From Charles Simms
Alexandria [Va.] March 14th 1794
Your Letter of the 29th of January inclosing a letter to Mr Keith, I received in due time, and immediately deliverd the Letter to him, who paid me the amount of my account against you as Executor of Colvils will and took my receipt for that Sum—and informd me that he should write to you by the then next succeeding Post. I therefore did not think it necessary to trouble you with a Letter on that subject1—I am Just informed by a Son of Mr Robert McCreas, who formerly resided in this Town, but for some years past has lived in the State of Georgia, that his Father has made or intends to make application for the Marshals Office in the State of Georgia, and requests that I would make mention of him to you—And altho I cannot suppose that my recommendation will promote Mr MrCreas success in his application, yet I cou’d not refuse to bear testimony of his great worth and merit⟨.⟩ His upright and exemplary conduct as a magistrate and a Citizen while he lived in this town, gained him the esteem and friendship of all his acquaintances, his losses during the War compel’d him to seek for a support for a very deserving and numerous family in a new country—And his appointment to the Office he solicits will I am persuaded give real satisfaction to all who know him.2 I am with due respect Your Obedt Hbe Servt
ALS, DLC:GW. The postal stamp on the cover reads, “ALEX. Mar. 14.”

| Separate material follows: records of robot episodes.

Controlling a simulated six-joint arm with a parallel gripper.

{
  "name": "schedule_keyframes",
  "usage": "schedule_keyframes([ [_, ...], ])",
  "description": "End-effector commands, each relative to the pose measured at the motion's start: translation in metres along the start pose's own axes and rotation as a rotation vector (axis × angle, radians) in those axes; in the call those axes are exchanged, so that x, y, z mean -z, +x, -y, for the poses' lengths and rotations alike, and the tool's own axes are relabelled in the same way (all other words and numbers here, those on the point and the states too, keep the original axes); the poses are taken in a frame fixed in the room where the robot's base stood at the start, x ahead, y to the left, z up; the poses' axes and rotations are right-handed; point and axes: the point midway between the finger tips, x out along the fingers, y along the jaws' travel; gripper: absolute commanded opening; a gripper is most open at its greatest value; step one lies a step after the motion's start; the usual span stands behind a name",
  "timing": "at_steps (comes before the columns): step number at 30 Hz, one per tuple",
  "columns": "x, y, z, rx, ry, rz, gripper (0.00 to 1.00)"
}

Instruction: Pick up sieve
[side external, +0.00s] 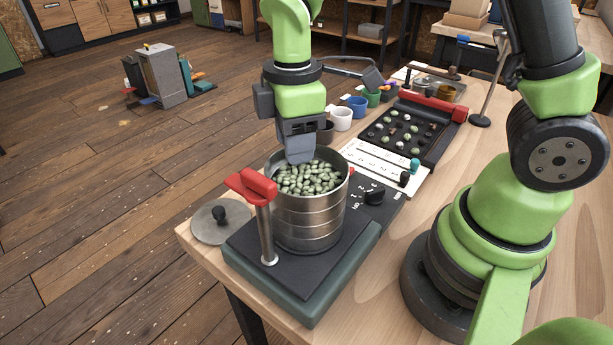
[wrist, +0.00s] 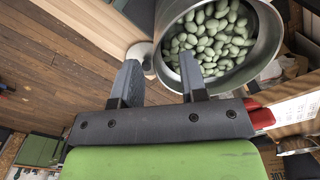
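A round steel sieve stack (side external: 312,220), which I take for the sieve, stands upright on a dark base unit (side external: 290,290). It is filled near the brim with green beans (side external: 310,178). In the wrist view its rim (wrist: 163,76) and the beans (wrist: 210,38) fill the upper right. My gripper (side external: 300,157) points down over the far rim; in the wrist view my gripper (wrist: 160,75) has its fingers apart with nothing clamped. One fingertip overlaps the rim, the other is outside it. I cannot tell whether they touch the wall.
A red-handled clamp post (side external: 262,205) stands close in front of the stack. A round lid (side external: 220,220) lies at its left, by the table edge.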

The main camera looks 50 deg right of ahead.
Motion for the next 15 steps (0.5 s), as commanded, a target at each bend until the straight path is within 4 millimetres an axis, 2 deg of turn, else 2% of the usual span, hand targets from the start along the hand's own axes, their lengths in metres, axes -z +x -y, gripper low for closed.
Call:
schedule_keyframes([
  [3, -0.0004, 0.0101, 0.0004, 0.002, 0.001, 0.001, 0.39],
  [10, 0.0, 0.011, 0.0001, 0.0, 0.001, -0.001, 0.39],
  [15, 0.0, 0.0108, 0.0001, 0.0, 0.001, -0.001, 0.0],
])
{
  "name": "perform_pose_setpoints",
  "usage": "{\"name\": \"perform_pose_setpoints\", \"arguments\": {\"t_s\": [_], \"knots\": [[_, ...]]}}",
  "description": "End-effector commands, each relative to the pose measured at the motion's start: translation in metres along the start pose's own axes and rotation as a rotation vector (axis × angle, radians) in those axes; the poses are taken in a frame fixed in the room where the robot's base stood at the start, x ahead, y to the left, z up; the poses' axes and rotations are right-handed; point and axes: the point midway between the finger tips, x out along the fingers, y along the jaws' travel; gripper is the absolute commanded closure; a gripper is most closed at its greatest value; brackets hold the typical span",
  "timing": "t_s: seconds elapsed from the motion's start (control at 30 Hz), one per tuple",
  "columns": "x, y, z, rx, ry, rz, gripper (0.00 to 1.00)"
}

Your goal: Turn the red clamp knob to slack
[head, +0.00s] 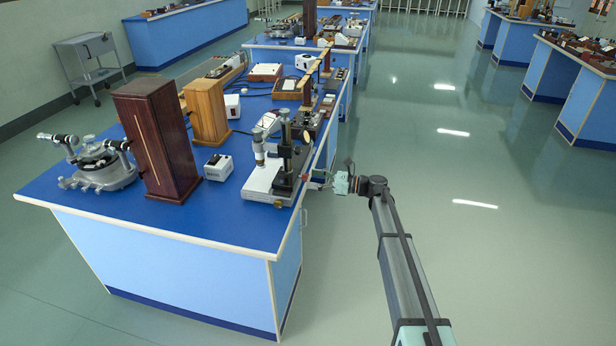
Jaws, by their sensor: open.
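A travelling microscope (262,178) with a pale base and a dark upright column stands at the right front corner of the nearest blue bench (205,222). A small red knob (306,178) shows at the right side of its dark stand, close to the bench edge. My gripper (318,180) comes from the right, over the bench's right edge, with its fingers pointing left at the knob. It is open, with its tips very close to the knob. At this size I cannot tell whether the fingers are around the knob or touch it.
A small white box (218,168), a tall dark wooden case (157,140), a lighter wooden case (207,112) and a spectrometer (100,167) stand left of the microscope. More instruments crowd the bench behind. The floor (480,260) to the right is clear.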

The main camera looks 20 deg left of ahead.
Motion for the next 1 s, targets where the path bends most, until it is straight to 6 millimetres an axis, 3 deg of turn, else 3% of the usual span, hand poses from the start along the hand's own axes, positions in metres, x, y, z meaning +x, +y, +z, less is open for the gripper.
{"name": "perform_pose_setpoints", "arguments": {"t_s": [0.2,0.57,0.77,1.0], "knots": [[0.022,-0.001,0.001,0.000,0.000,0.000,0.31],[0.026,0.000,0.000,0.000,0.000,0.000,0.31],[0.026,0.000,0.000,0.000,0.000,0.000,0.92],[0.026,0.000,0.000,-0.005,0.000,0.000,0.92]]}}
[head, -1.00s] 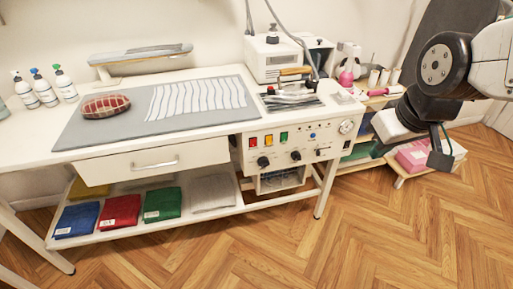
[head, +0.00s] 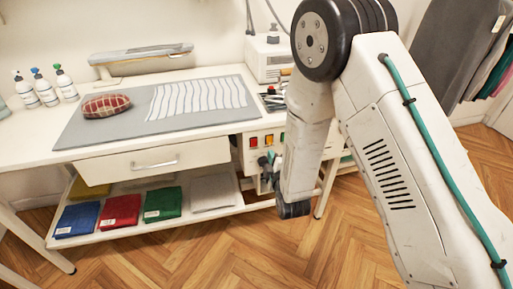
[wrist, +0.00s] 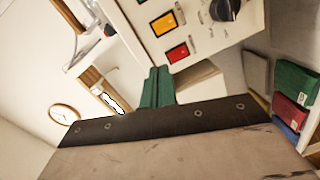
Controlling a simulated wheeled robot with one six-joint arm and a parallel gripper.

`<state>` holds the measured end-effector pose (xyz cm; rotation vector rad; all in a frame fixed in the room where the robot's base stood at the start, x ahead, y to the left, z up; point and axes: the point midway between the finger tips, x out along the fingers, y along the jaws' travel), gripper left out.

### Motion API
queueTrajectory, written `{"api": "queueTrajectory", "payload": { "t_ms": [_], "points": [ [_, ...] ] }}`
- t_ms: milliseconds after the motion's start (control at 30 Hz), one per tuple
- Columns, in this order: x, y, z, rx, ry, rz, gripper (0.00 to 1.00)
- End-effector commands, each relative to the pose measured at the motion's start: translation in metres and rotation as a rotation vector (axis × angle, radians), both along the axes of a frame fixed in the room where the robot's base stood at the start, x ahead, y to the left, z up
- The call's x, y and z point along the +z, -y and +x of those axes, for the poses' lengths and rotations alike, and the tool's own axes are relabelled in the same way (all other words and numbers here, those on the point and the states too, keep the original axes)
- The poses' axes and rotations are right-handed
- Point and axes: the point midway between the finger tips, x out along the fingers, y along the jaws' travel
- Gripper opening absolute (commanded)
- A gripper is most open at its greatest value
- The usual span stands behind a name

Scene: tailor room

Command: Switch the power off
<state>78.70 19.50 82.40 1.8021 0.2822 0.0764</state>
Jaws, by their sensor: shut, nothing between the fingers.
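The control panel (head: 244,155) is on the front of the white work table. A red button (head: 253,142) and a yellow button (head: 269,139) show at its left end; my arm hides much of the rest. In the wrist view the red button (wrist: 177,52), the orange-yellow button (wrist: 163,23) and a black knob (wrist: 223,9) show on the panel (wrist: 205,40). My gripper (head: 268,161) is shut and empty, just below these buttons in the head view. Its dark green fingertips (wrist: 158,70) appear close to the red button; I cannot tell if they touch the panel.
A drawer (head: 125,167) is left of the panel. Folded cloths, including a green one (head: 162,204), lie on the low shelf (head: 150,222). A grey mat (head: 110,125) with a plaid cushion (head: 105,105) is on the tabletop. The floor in front (head: 200,260) is clear.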

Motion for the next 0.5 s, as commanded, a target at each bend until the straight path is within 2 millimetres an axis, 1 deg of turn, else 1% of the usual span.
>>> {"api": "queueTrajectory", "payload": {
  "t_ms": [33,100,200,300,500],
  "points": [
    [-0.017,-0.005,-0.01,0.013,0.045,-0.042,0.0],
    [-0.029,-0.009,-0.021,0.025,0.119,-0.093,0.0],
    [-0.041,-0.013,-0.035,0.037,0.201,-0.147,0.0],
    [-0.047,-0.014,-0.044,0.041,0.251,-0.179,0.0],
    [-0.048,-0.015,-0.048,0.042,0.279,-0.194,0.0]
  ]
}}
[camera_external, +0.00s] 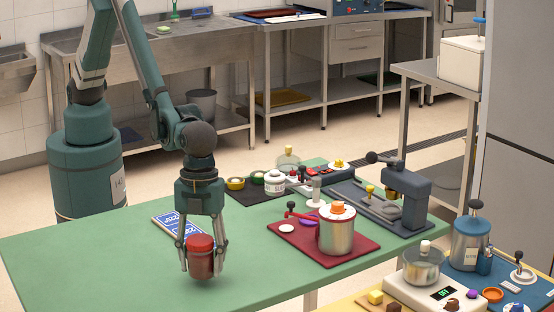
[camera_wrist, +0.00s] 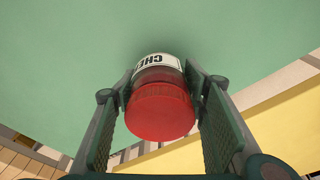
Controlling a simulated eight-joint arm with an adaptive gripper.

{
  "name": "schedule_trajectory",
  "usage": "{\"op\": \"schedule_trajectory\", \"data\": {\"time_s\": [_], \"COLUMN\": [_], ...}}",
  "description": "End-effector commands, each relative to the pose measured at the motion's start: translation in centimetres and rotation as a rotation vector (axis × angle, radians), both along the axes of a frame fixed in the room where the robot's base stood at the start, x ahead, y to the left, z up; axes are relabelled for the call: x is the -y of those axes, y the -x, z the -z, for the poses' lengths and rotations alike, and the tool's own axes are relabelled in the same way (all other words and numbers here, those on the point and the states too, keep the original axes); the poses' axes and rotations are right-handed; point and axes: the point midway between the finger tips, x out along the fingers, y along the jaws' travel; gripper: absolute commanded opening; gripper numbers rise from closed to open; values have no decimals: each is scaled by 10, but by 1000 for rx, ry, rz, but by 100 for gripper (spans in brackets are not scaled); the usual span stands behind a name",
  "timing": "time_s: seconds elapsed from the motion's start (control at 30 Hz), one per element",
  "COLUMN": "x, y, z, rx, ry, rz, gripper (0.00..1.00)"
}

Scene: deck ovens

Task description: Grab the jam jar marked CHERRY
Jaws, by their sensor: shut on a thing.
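My gripper (camera_external: 202,264) is shut on a red jam jar (camera_external: 200,256), with a finger on each side of it, above the near part of the green table (camera_external: 110,269). In the wrist view the jar (camera_wrist: 160,110) sits between the two finger pads of my gripper (camera_wrist: 162,108). It has a red lid and a white label with black letters reading "CHE"; the rest of the label is hidden. I cannot tell for sure whether its base touches the table.
A blue and white card (camera_external: 168,229) lies behind the jar. A dark red tray (camera_external: 356,257) with a metal pot (camera_external: 337,236) stands to the right. Several small jars sit on a black mat (camera_external: 243,196) farther back. The table's near left is clear.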

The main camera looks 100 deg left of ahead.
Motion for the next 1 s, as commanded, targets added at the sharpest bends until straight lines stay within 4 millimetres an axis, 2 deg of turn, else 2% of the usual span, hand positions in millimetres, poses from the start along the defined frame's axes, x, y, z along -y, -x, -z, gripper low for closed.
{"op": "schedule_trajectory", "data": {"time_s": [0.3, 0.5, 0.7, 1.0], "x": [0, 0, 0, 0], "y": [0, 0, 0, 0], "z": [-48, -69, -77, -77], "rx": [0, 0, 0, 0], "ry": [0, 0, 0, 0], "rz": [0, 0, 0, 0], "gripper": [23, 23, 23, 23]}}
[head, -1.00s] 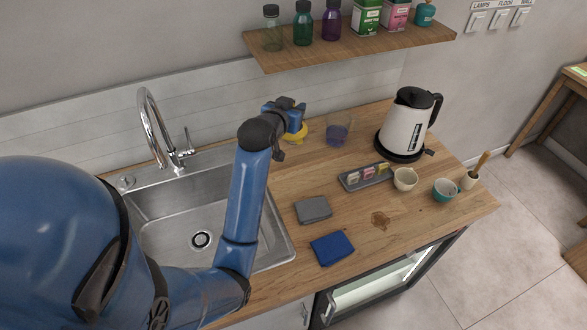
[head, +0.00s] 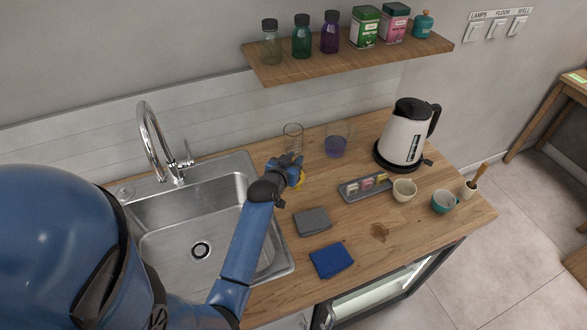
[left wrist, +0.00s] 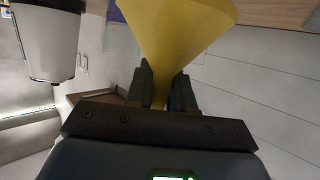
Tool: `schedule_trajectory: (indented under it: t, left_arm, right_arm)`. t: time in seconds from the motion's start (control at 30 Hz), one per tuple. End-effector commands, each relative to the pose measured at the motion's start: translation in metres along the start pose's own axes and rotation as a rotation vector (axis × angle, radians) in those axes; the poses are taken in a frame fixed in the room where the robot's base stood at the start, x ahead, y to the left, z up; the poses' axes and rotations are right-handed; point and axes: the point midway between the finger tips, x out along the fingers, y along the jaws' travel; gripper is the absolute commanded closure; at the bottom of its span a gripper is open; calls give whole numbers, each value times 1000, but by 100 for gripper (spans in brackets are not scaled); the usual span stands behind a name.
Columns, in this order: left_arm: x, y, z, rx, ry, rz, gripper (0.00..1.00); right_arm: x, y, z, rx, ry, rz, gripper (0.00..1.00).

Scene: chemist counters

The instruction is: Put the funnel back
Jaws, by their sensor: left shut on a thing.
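The yellow funnel (left wrist: 178,35) fills the top of the left wrist view, its narrow stem between my fingers. My left gripper (left wrist: 162,88) is shut on that stem. In the head view my left gripper (head: 290,168) is over the counter, right of the sink, and hides most of the funnel (head: 301,178). A clear empty glass (head: 293,138) stands just behind the gripper. Whether the funnel touches the counter cannot be told. My right gripper is not in view.
A beaker of purple liquid (head: 336,140) stands right of the clear glass. A kettle (head: 404,140), a tray of sachets (head: 362,187) and cups (head: 404,190) are farther right. A grey sponge (head: 312,221) and blue cloth (head: 331,260) lie in front. A bottle shelf (head: 350,58) hangs above.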

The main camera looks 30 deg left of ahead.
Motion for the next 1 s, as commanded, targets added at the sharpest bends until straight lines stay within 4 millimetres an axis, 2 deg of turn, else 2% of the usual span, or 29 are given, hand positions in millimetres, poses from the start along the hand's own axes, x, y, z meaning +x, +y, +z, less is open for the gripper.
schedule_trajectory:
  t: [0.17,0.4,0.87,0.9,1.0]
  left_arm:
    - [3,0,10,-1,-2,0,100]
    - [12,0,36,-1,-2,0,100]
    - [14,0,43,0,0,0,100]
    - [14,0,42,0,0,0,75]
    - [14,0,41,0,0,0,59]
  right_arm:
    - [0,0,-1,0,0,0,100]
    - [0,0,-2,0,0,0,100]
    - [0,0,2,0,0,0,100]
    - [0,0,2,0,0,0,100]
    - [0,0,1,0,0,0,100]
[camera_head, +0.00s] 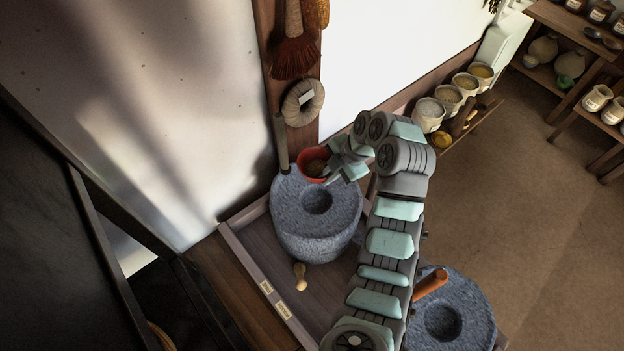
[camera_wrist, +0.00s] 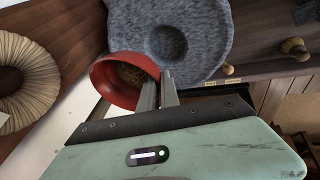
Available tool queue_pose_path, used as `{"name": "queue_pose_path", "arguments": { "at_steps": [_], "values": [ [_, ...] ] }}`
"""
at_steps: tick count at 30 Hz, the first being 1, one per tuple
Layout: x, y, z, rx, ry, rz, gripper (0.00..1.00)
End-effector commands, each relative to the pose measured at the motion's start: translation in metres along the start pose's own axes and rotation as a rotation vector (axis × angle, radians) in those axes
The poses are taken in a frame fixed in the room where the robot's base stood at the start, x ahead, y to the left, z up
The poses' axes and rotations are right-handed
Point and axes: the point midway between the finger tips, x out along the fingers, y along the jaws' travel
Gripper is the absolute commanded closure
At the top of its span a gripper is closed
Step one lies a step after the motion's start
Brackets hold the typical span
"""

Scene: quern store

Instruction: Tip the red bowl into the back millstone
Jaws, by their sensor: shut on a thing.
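The red bowl (camera_head: 303,170) is in my gripper (camera_head: 333,171), above the rear edge of the farther grey millstone (camera_head: 300,228). My gripper is shut on the bowl's right rim. In the wrist view, the bowl (camera_wrist: 100,85) holds brown grain and its mouth faces the camera. My fingers (camera_wrist: 158,92) grip its rim, and the bowl overlaps the edge of the millstone (camera_wrist: 205,25). The bowl is beside the millstone's central hollow, not over it. The hollow looks empty. A second millstone (camera_head: 480,305) with an orange-brown handle (camera_head: 431,284) stands nearer, at lower right.
An upright grey handle (camera_head: 281,145) rises at the farther millstone's back left. A small wooden peg (camera_head: 300,276) lies in front of it. A coiled ring (camera_head: 290,103) and red brush (camera_head: 294,57) hang close behind. Pots of grain (camera_head: 428,114) line a shelf at right.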

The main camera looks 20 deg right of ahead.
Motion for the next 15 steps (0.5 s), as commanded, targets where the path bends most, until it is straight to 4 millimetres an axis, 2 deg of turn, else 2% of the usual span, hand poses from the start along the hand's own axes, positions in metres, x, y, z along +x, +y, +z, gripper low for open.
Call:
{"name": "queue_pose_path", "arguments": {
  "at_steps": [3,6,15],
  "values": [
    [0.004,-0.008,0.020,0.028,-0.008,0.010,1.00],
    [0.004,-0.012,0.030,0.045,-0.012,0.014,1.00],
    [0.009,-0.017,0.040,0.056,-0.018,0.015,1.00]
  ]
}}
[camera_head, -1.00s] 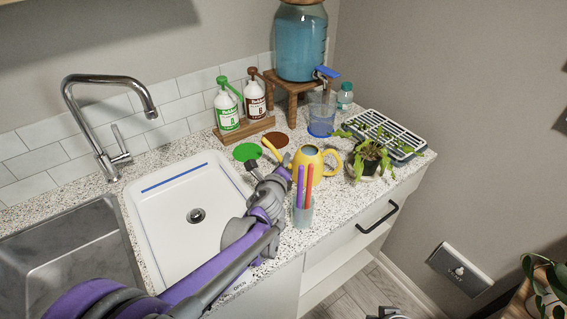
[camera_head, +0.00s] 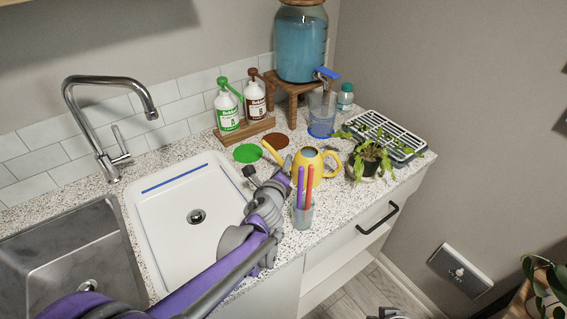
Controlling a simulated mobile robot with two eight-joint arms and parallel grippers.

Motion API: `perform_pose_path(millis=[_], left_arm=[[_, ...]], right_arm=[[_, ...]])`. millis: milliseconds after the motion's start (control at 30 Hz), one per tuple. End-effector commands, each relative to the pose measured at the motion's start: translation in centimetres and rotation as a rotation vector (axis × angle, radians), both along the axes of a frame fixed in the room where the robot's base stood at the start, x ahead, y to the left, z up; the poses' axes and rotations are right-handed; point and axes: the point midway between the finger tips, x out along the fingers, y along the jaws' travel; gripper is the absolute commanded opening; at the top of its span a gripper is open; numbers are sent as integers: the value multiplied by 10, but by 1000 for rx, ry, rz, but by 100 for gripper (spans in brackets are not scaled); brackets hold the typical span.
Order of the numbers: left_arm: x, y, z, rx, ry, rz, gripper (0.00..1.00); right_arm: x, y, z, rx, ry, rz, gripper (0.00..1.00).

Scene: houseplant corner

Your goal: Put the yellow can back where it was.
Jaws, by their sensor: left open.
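The yellow can (camera_head: 309,164) stands upright on the speckled counter (camera_head: 222,145), its spout to the left and its handle to the right. A cup with purple and orange sticks (camera_head: 303,213) stands in front and covers part of it. My left gripper (camera_head: 268,178) is open and empty, just left of the can and near the sink's right rim. Whether a fingertip touches the can I cannot tell. A green disc (camera_head: 248,153) and a brown disc (camera_head: 276,140) lie bare on the counter behind.
Two pump bottles (camera_head: 228,112) stand on a wooden rack. A clear jug (camera_head: 321,112) stands on a blue disc below the water dispenser (camera_head: 301,45). A potted plant (camera_head: 366,162) and a drain tray (camera_head: 392,142) are right of the can. The white sink (camera_head: 170,206) lies left.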

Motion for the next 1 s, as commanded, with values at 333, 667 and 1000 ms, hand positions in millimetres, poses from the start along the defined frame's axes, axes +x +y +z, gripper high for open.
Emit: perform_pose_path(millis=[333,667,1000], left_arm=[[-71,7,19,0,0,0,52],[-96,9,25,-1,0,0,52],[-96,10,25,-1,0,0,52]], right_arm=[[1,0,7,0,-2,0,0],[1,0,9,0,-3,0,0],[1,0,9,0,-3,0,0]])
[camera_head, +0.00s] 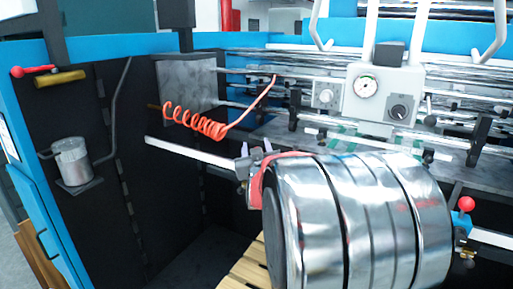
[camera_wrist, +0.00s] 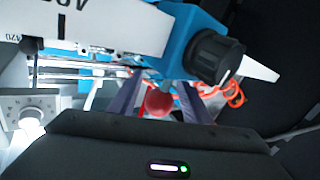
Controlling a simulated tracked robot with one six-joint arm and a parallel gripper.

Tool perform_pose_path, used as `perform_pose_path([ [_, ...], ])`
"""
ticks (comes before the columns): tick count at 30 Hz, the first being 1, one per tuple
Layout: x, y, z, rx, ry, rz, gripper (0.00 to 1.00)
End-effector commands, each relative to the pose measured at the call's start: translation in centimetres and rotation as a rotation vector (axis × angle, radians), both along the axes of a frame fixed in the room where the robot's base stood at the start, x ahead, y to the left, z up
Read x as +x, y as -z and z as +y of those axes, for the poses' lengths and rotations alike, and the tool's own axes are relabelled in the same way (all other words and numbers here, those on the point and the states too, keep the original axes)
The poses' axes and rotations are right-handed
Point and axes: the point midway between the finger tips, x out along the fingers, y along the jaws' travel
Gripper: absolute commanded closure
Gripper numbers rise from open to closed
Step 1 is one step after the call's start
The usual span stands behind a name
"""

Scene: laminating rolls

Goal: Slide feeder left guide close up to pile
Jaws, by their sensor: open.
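In the wrist view the left guide shows as a blue block (camera_wrist: 187,45) with a black knob (camera_wrist: 217,57) and a red ball handle (camera_wrist: 159,102), beside a white scale bar (camera_wrist: 95,22). My gripper (camera_wrist: 159,84) is open, with one finger on each side of the red ball. I cannot tell whether either finger touches it. In the head view my gripper's tips (camera_head: 261,148) show small at the right end of the white bar (camera_head: 190,152). The guide there is mostly hidden. The pile is not clearly visible in either view.
An orange coiled hose (camera_head: 195,122) hangs just above the bar. A grey box with a gauge (camera_head: 383,95) stands at the back right. Another guide with a red ball (camera_head: 466,204) sits at the right. Wooden slats (camera_head: 243,268) show below. A dark side wall is at the left.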

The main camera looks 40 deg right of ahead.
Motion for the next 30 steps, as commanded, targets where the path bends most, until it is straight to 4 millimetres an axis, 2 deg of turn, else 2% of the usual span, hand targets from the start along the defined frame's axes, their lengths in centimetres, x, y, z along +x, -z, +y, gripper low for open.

1. GW’s letter to James Keith of 29 Jan. was enclosed in GW’s letter to Simms of 28 January. Neither Keith nor Simms acknowledged GW’s letters or the payment of Simms’s legal fees for work on the Colvill estate. This fact prompted GW’s letter to Simms of 24 Feb., which elicited this reply. On GW’s involvement with the tangled estates of John and Col. Thomas Colvill, see the source note for Thomas Montgomerie to GW, 24 Oct. 1788.
2. On the recent vacancy in the Georgia marshal’s office, see James Hendricks to GW, 15 January. Former Alexandria, Va., merchant Robert McCrea (died c.1804) was a native of Scotland and, along with GW, a member of Masonic Lodge No. 22, in Alexandria. By 1792, McCrea had settled in Wilkes County, Georgia. The son may have been John McCrea, who had been a schoolmate of GW’s nephew George Steptoe Washington (Virginia Journal and Alexandria Advertiser, 9 Nov. 1787). McCrea also was recommended in David Stuart’s letter to GW of 4 April. The letters from Simms and Stuart arrived too late to have any effect because GW had nominated Josiah Tattnall for the position in his letter to the U.S. Senate of 5 March.